The helpful message for me here was - "Yes, Predators exist. I have engaged in some predatory behaviors and have been the victim of some predatory behaviors. That is real. Some predatory energy might exist in this room right now but it is contained and benign. I have made choices to surround myself with safe enough people and it is safe to let go".
Fear of the Burned out Caregiver - This was a distrust in people to properly care for themselves. I had a fear that others were experiencing me as a burden - Fear that they would over-give, not take care of themselves and then build up resentment toward me.
The helpful message for me here was - "Yes, Burned out and resentful caregivers exist.
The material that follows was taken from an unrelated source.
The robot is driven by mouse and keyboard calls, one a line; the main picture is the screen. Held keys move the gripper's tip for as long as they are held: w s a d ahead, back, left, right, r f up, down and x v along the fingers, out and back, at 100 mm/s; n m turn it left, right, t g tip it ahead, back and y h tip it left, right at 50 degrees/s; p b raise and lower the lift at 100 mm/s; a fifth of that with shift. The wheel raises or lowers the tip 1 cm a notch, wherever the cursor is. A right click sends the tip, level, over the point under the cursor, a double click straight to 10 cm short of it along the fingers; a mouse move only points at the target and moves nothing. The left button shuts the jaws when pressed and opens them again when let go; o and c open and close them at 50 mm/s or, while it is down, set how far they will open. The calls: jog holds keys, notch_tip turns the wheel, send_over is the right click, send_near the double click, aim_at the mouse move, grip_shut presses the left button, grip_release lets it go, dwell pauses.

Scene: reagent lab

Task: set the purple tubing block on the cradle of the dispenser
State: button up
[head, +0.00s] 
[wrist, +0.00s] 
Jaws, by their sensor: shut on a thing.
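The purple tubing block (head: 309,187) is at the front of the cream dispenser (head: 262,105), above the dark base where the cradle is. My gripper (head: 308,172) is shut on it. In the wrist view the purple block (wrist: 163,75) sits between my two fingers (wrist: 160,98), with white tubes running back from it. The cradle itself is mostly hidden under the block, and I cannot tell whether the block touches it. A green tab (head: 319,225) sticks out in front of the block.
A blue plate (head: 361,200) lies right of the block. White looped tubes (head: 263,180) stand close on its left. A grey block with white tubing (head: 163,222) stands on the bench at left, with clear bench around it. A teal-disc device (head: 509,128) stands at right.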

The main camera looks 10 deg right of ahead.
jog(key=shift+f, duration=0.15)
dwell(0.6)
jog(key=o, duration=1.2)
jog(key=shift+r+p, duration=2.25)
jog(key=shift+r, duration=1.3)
I have engaged in that behavior and have been negatively impacted by others engaged in the behavior. Some Burned out Caregiver energy might be present in this room right now but for the most part people are taking care of themselves. It's fine for me to let go and trust."
The final Fear I met on this journey was the fear of being left behind. I felt very self contained, very independent. I mostly wanted to be left alone so that I could let go and experience the experience. The fear that blocked this manifested as the belief that if I was too independent for too long that when I came to, after not needing anyone for a long time, everyone would be gone. There was pressure to "give the sitters something to do" so that they didn't forget about me.
The helpful message for me here was "It is OK to be independent. It is OK to be whatever you are in the here and now. The sitters don't expect or want anything from you (or if they do it's subtle/benign and you can ignore it). This is part of the journey. Doing your thing. Whatever your thing is in the moment. This is not about the sitters".
These were some important lessons that were worked out during the journey. How can you imagine these lessons working into life on a daily basis?